As well as storing information, a good database should allow users to retrieve information efficiently. There are approximately 30,000,000 individual words across the EC and CMA decisions database, and for a given keyword search input by the user, a search tool needs to effectively understand what the user is looking for and look through all of these words quickly.

Our tool includes several useful features for information retrieval. First, it allows users to conduct either “explicit” search or “fuzzy” search. In some situations, we might be interested in a specific technical term, such as “demand estimation” (the econometric technique) so would only want to see decisions where this is explicitly mentioned as such. In other cases, we may be interested in any type of approach where an “estimate” of demand was used (for example, internal company estimates of future demand, a statistical approximation, etc). There are likely many ways to specify such a query, so we have built into the Compass Lexecon Decision Search Tool the ability to conduct “fuzzy” matches, so that fuzzy queries such as “demand estimation” might return decisions which mention “demand estimate”, “estimate of demand”, “the parties estimate that demand is X”, and so on.[9]

Second, the search allows for complex queries, allowing for logic around operators such as AND & OR. So, to find results for telecoms cases that involved upwards pricing pressure (UPP) measures, users can conduct searches such as “telecoms AND upwards pricing pressure”. If the user is interested in telecoms, and either UPP analysis or indicative price rise analysis, they can search “telecoms AND (upwards pricing pressure OR indicative price rise)”.

Front-end

Collecting all of this information is useful, but without an easy interface for non-developers to interact with the database, its value is not very high.[10]

Our primary interface should be very familiar to anyone who has used internet search tools: it shows all relevant results, provides some metadata, and provides links to the individual documents and case decision pages. We’ve provided a few add-ons including different sort options and an ability to export results into an Excel file.

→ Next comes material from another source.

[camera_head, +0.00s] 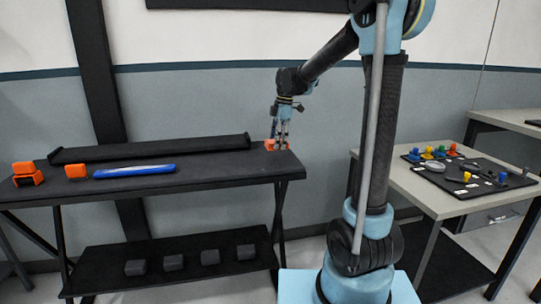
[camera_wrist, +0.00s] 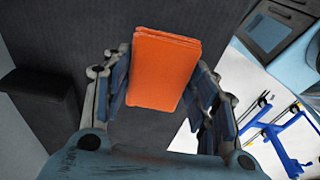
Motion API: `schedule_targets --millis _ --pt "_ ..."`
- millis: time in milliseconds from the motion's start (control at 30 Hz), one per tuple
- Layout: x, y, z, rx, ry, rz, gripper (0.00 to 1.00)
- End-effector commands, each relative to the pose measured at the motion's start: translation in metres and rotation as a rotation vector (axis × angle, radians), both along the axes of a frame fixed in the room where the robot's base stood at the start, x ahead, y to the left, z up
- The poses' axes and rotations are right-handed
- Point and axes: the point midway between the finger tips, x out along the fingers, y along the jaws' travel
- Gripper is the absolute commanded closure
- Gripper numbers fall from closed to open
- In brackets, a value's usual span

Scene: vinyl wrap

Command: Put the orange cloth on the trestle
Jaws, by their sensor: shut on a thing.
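The orange cloth (camera_wrist: 162,70) is a folded orange block between the fingers of my gripper (camera_wrist: 160,92) in the wrist view, with a dark surface beyond it. In the head view the cloth (camera_head: 270,145) shows at the right end of the long dark table with crossed legs, which looks like the trestle (camera_head: 215,174). My gripper (camera_head: 279,140) points down there, shut on the cloth and partly covering it. I cannot tell whether the cloth touches the tabletop.
Orange blocks (camera_head: 76,171) and a long blue item (camera_head: 135,170) lie on the dark table's left half. Its lower shelf (camera_head: 105,278) holds several dark blocks. A grey table (camera_head: 408,184) with a dark tool board stands at right. The wrist view shows a blue frame (camera_wrist: 283,138).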

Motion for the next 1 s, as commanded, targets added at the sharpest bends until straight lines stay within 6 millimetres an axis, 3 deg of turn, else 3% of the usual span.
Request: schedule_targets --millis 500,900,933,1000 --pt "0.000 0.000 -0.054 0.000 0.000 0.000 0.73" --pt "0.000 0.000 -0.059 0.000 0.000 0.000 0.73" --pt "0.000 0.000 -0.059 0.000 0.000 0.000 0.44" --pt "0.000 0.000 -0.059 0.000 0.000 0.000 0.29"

Figure 4: Search results in the Decision Search Tool

Simple lists of results can be useful to explore individual documents but isn’t the most effective way to see the whole picture. For example, we may want to know the discussion of a particular theory of harm has evolved over time or whether a certain analysis is more prevalent in merger cases compared to market investigations. For that, we’ve also built in a user-friendly interactive graphing interface.

Figure 5: Interactive charts in the Decision Search Tool

Conclusion

Building live analytics apps is a very different challenge from the usual data science work in economic consultancy. Typically in consulting, teams do “one-off” analyses, where data doesn’t change dynamically, the outputs are clearly defined, and we can monitor every step of the process. Here, we have built something that has to run continuously, deal with potentially evolving data, and be responsive to different user needs. In doing so, we have had to deploy complex technologies in a robust way.

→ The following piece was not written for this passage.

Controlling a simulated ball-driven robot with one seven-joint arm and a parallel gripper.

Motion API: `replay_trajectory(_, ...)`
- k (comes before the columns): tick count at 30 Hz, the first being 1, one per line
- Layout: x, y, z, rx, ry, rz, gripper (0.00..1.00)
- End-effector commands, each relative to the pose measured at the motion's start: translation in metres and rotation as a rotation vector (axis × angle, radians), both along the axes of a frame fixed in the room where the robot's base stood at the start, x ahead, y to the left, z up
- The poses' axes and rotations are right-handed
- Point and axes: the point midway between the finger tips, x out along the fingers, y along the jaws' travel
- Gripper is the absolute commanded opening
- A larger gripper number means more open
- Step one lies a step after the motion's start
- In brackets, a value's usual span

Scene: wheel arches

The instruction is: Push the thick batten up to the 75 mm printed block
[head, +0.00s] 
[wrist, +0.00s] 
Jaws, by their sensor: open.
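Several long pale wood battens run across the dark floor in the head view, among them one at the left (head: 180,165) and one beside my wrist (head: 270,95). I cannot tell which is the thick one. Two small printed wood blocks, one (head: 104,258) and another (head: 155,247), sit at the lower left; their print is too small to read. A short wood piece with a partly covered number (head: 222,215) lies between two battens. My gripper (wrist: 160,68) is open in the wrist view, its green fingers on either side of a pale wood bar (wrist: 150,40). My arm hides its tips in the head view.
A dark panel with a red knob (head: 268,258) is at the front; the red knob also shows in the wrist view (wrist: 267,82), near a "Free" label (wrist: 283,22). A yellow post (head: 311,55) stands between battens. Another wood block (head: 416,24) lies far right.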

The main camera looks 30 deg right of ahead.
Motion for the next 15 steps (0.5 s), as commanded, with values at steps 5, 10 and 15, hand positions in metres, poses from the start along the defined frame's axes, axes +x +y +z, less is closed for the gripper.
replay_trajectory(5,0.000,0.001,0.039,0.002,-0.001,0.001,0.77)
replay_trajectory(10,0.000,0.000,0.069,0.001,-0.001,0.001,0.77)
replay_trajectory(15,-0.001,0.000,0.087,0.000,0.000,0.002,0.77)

The tool has already provided significant value to the consulting work done at Compass Lexecon, saving practitioners significant time in searching for key precedent. In addition to consulting work, it has enabled us to look at decisional practice in novel ways, for example by assessing the tools used by competition authorities to conduct market definition exercises.[11]

These techniques are not strictly limited to tool-building, but can also be used to improve the way we work with clients on cases. For example, by providing interactive visualisations (such as zoomable, clickable maps for local overlap cases), we can increase the speed and effectiveness with which specific competition issues are identified.

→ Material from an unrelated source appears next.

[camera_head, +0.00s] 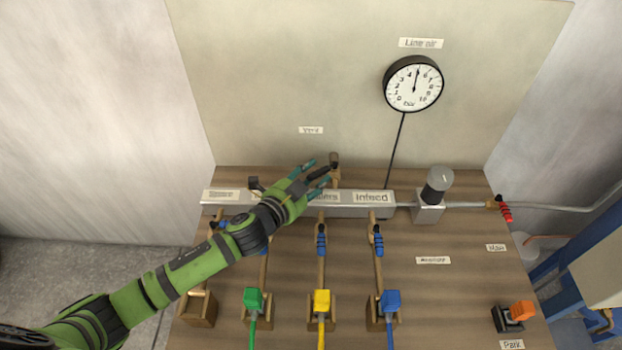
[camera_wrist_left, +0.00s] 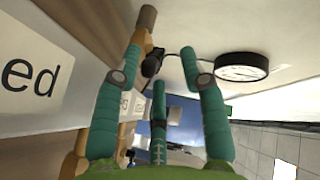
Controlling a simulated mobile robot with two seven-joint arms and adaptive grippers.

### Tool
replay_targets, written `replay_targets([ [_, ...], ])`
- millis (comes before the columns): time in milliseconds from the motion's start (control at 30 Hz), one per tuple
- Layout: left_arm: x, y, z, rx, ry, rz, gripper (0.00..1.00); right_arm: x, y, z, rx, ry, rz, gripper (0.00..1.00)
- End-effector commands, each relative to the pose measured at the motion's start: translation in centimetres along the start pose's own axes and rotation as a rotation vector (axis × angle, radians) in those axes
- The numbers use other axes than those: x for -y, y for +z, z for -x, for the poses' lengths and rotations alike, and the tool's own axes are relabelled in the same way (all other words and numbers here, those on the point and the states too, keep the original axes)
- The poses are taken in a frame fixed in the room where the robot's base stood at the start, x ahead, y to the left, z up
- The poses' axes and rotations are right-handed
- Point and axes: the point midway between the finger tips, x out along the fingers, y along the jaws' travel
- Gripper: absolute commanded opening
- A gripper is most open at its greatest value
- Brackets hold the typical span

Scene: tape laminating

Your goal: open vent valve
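The vent valve (camera_head: 335,160) is a bronze-brown fitting with a black handle, at the back of the grey manifold below the vent label (camera_head: 311,130). My left gripper (camera_head: 318,170) reaches it from the left. Its teal fingers are spread, and the black handle lies between them in the head view. In the left wrist view the brown valve end (camera_wrist_left: 147,18) and black handle (camera_wrist_left: 152,65) show between the fingertips, nearer the left finger (camera_wrist_left: 110,105). Contact cannot be told. My right gripper is not in view.
The grey manifold (camera_head: 345,211) runs across the wooden table (camera_head: 450,270). A gauge (camera_head: 413,83) hangs on the back panel. Blue-handled valves (camera_head: 321,240) and green (camera_head: 253,300), yellow (camera_head: 321,302) and blue (camera_head: 389,302) connectors stand in front. A regulator (camera_head: 437,188) stands right.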

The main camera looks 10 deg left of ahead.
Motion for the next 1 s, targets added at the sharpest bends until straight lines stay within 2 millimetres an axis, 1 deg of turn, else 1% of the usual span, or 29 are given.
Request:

About the Data Science Team

The Compass Lexecon Data Science team was created to bring the latest developments in programming, machine learning and data analysis to economic consulting.

Sometimes this involves applying novel techniques to assess specific questions in an innovative and compelling way. For instance, running a sentiment analysis on social media content related to merging firms can be informative on their closeness of competition, and can supplement the results of a survey.

Other times it is about making work faster, more accurate, and more efficient, especially on cases which involve large datasets.

This short article is part of a series of articles showcasing how data science can lead to more streamlined and robust economic analysis and ultimately to better decisions in competition cases.

If you are interested in finding out more on our Data Science offering or the Compass Lexecon Decision Search Tool, please contact datascience@compasslexecon.com.

[1] We would like to thank you Catalina Larrain, Kitti Perger, Justice Yennie and Sasha Guest for the help and support provided to make this project successful.

[2] Nicknamed Project Leibniz, in honour of the German philosopher Gottfried Leibniz, who worked on many things which revolved around the theme of turning human law into an exercise in computation.

[3] Previous work discussing analysis of EC merger decisions is available here.

[4] In data engineering this is typically referred to as an “extract-transform-load (ETL)” pipeline. To enable this to run autonomously and reliably, it is hosted on cloud computing infrastructure.

[5] Examples include the “Apache Tika” parser.

[6] Detectron2 was originally designed for detecting physical objects in images (e.g. people, cars, bicycles etc), and segmenting the section of the image where that object is contained. It does so by recognising the individual shapes that make an object; in the case of a car it would recognise the wheels, the front/rear bumper, the flat roof and the trunk.

[7] As this is an ongoing research field, we would be happy to make this dataset available for research purposes. Please contact the authors for more information.

[8] Our trained model achieved a mean average precision (MAP) of above [0.88] across all layout items, and MAP above [0.92] for footnotes and body text. In words, the model performed relatively well on our task. [Figure 3] show a few examples of the layout predicted by the model, including the confidence scores. MAP @ intersection over union (IOU) [0.50:0.95] as used In COCO competition.

[9] This is enabled by a query engine that uses Lucene, a sophisticated search library, and a specific Analyzer, a data pre-processing approach which systematically converts the text data from decisions to make the text more generalized and searchable.

[10] As Python-loving data scientists (and most certainly, not full-time web developers or javascript experts), we needed a framework that allowed us to use our favourite programming language while still allowing the functionality that modern web frameworks provide. In the end we settled on using Flask as our web framework, with Plotly Dash as an abstraction layer to provide easy use of various web components (such as forms, dropdowns, etc).

[11] See Perkins (2021) Market definition in principle and practice.